I started looking around on the ground to see if there were any injured animals. It wasn’t long before I saw a baby squirrel. It was laying across a rock. Poor little thing. I went over to it and picked it up (squirrels do not carry rabies). As soon as I touched it, it started squeaking in a panic. It was alive!

I ran inside to tell Mandy. She put on a sweatshirt and came out to help me look for others.

We searched for about an hour, as the sky grew dark and the driving rain soaked us to the bone. But if we had missed one, surely it would have died of exposure and dehydration. We found 4 in all, but we searched long afterwards to make sure we looked between every fallen branch and under every bundle of oak leaves.

The first thing we needed to do was warm them. They were so cold. I got an electric heating pad and put it in a box. I put a sheet over it the pad and turned it on. The babies piled up on each other like puppies, soaking up the heat.

The web has a lot of information on caring for orphaned baby squirrels. Some of it is conflicting, but for the most part: (1) Keep them warm. (2) Keep them hydrated. (3) Try to reunite them with their mother.

I kept them for three days. I spent long afternoons reading a book out in the yard - far enough away so as not to frighten the mother, but near enough so I could watch over the box of baby squirrels I had placed at the base of the tree, hoping she would come back for them. I gave them a sugar/salt/water mixture from an eye dropper every 4 hours, even at night. I cleaned all of the fleas off of them. I checked on them all the time.
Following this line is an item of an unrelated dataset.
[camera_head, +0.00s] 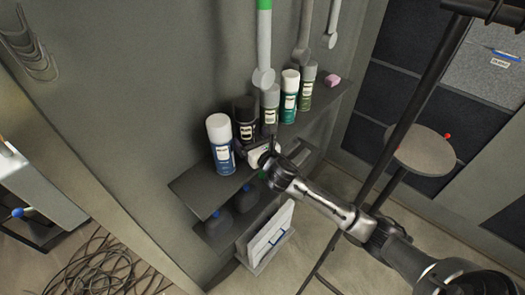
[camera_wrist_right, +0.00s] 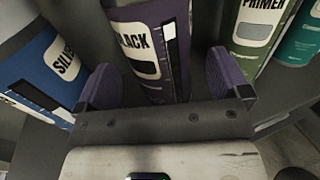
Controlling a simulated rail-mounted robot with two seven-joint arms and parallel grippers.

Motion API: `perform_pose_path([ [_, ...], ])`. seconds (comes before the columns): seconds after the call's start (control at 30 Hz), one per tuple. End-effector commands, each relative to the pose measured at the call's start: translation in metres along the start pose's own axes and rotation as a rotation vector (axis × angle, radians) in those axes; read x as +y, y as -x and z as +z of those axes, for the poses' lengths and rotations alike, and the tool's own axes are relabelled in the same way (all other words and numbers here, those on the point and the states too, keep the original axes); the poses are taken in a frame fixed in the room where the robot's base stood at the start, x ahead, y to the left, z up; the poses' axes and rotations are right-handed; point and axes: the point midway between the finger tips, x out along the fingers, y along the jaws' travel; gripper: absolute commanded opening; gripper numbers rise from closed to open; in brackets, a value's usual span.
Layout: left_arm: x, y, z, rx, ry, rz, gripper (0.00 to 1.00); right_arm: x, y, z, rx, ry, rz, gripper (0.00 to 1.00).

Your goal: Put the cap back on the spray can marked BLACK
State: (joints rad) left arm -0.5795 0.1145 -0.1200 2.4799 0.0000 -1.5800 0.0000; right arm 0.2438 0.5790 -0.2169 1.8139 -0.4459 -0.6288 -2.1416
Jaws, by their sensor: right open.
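The spray can marked BLACK (camera_head: 245,115) stands upright on the shelf in the head view, with a dark top. It also shows in the right wrist view (camera_wrist_right: 155,55) as a purple can with a white BLACK label. My right gripper (camera_head: 254,151) is at the front of this can. In the right wrist view, its two purple-padded fingers (camera_wrist_right: 163,80) are apart, with the can's body between and beyond them. Contact cannot be told. I cannot make out a separate loose cap; the can's top is outside the wrist view. My left gripper is not in view.
A blue SILVER can (camera_head: 220,145) with a white cap stands close left of BLACK. PRIMER (camera_wrist_right: 252,28) and other cans stand close right. A pink block (camera_head: 332,80) lies at the shelf's (camera_head: 195,189) far end. A round stool (camera_head: 426,152) stands at right.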

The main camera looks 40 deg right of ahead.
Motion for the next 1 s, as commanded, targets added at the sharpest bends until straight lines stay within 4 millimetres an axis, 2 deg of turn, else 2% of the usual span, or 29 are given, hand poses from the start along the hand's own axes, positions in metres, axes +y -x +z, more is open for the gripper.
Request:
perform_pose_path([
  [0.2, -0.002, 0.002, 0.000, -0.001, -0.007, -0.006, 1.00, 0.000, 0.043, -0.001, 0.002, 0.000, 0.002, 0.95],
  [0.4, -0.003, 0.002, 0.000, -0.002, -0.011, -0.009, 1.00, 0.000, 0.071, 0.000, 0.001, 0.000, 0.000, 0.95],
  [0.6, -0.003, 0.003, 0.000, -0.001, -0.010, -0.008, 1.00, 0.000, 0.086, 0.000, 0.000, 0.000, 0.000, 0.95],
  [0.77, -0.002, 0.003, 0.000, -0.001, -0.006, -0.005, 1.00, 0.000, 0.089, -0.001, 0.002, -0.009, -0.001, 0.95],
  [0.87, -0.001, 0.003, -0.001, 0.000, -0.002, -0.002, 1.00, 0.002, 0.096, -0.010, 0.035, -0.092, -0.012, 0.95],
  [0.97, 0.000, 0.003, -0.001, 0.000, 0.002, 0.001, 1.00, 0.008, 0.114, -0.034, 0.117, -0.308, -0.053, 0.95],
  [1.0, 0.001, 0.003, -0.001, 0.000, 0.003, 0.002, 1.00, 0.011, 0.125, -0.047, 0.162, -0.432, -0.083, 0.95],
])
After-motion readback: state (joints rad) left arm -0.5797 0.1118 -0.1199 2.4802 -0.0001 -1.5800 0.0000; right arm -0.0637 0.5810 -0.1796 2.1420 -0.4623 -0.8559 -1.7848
Finally, I gave in to the fact that the mother was not coming back for them. She must have gotten spooked when the tree fell. Squirrel mothers are generally extremely loyal and doting. But I was completely out of energy.

I called a local wildlife rehabilitator, and she agreed to take them in. When I delivered the box of squirrels, she said they were in fantastic shape and they would do fine. And they were just opening their eyes.
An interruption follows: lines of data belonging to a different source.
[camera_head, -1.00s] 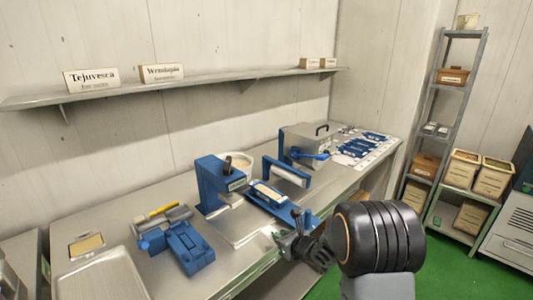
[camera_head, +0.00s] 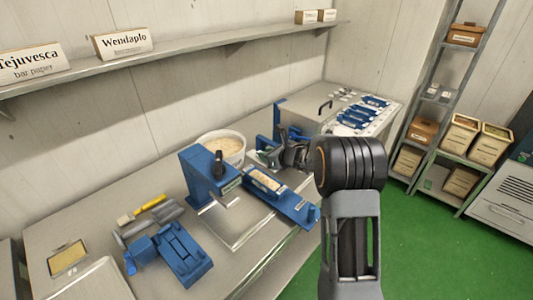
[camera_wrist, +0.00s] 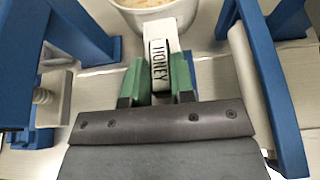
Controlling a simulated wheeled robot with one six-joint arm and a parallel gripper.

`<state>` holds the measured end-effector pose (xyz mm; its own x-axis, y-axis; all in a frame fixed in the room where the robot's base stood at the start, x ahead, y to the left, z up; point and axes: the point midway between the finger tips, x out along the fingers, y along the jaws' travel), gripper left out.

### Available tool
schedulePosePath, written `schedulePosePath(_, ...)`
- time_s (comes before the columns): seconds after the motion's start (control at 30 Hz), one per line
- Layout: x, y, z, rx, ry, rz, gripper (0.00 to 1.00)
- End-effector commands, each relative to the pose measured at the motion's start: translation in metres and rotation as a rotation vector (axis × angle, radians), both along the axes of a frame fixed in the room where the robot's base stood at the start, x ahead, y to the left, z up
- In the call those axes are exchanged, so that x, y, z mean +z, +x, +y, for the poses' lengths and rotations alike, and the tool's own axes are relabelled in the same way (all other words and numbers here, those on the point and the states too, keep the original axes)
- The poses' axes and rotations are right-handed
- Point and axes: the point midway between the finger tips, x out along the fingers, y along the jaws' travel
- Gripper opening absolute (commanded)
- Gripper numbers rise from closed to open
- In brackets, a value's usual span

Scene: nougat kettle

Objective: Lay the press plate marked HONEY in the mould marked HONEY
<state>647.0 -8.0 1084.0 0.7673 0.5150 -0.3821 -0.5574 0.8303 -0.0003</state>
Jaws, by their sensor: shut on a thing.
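My gripper (camera_wrist: 158,88) is shut on a pale block lettered HONEY, the press plate (camera_wrist: 160,45), held between its green fingertips in the wrist view. In the head view my gripper (camera_head: 283,155) is above the counter, beside the white tub; the plate cannot be made out there. A blue mould with pale filling (camera_head: 266,181) lies in front of the blue press stand, on the near side of my gripper. Its label is too small to read, so I cannot tell whether it is the HONEY mould.
Several blue moulds (camera_head: 357,118) lie on a white mat at the counter's far end. A white tub (camera_head: 226,147) stands behind the blue press stand (camera_head: 200,178). Blue frames flank my gripper in the wrist view (camera_wrist: 270,90). A blue device (camera_head: 180,253) lies at the near left.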

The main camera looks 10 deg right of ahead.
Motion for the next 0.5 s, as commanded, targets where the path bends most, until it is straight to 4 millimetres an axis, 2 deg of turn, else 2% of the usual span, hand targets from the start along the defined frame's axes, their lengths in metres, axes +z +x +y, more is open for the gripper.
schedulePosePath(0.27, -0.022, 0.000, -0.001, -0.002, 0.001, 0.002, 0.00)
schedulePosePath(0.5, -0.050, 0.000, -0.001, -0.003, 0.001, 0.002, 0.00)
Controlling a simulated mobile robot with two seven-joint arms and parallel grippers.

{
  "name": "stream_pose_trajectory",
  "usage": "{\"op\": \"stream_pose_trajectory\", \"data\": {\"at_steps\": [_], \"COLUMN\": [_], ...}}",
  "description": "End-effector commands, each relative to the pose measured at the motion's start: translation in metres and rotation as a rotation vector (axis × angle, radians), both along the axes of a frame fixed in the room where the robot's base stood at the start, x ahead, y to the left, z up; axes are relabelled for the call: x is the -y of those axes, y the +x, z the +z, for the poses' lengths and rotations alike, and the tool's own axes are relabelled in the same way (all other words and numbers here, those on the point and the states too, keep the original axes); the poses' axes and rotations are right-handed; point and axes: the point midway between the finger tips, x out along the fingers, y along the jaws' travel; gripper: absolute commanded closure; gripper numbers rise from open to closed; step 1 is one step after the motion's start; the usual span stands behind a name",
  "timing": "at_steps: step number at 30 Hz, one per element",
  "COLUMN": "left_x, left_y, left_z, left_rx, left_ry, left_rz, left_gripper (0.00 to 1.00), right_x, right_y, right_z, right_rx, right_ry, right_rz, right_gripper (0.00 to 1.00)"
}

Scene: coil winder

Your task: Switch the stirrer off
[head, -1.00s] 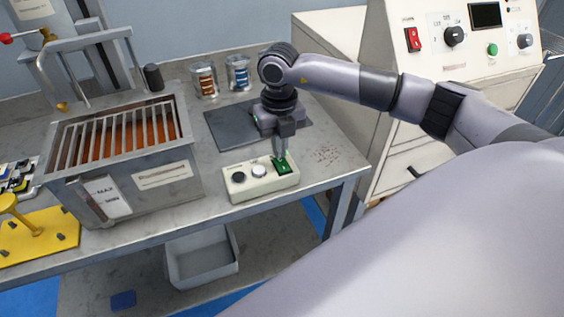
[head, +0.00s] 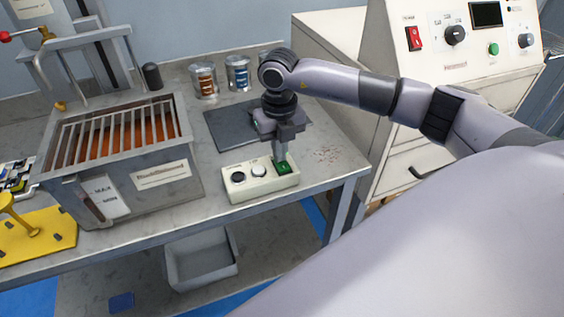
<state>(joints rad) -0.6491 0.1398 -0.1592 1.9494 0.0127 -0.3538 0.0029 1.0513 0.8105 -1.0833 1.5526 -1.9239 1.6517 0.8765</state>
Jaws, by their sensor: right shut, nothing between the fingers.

I gave her a donation toward food and supplies. Wildlife rehabbers pay for everything out of their own pockets. And now I realize what exhausting work it must be.
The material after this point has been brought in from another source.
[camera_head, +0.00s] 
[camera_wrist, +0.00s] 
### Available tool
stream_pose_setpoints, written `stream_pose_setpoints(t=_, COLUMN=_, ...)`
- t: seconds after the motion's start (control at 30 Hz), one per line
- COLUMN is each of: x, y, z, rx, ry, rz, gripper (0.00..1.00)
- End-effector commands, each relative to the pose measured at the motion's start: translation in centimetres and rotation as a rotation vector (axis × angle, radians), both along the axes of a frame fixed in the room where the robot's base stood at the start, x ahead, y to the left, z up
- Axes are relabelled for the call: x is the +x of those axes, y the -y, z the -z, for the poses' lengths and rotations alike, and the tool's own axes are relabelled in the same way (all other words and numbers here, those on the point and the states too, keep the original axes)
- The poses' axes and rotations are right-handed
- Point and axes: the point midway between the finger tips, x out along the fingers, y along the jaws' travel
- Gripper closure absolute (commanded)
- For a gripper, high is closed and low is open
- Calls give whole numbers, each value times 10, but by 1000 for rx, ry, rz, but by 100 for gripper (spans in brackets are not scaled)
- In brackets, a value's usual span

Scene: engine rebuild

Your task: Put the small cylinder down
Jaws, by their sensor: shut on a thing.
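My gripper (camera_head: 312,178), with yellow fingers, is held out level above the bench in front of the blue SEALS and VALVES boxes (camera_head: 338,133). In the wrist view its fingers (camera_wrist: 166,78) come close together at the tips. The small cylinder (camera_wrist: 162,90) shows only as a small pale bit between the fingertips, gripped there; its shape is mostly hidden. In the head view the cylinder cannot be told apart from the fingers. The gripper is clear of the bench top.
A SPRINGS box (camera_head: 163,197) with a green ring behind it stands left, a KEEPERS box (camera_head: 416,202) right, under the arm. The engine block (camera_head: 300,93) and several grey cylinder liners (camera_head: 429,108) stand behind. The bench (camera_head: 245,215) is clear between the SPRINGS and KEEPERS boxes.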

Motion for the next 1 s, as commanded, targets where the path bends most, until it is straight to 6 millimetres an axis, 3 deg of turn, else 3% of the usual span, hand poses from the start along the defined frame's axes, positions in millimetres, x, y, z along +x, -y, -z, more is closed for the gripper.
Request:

I’d like to try to remember her, and send her donations every once in a while. I believe in the work that she is doing and appreciate that she does it.

Friday, January 26, 2007

Impressing the California Girls

I lived in Brentwood California with a boyfriend for a while. His buddy Rich (from the good ol’ drink-until-you- don’t- know- your-name days of college) wanted to move out to Cali from NYC.

So my boyfriend helps him find a job at his company, and we even find an apartment for rent in our building and hook him up with that too.

Rich descends upon the west coast with two big brown suitcases full of crappy Champion sweatshirts, ripped stone-washed jeans, assorted toiletries, and magical dreams of making it big in the movie business. We take him to Nordstrom’s for a stylish silk shirt and pair of black pants, which was the required California business ensemble at the time. Oh, and a pair of new shoes.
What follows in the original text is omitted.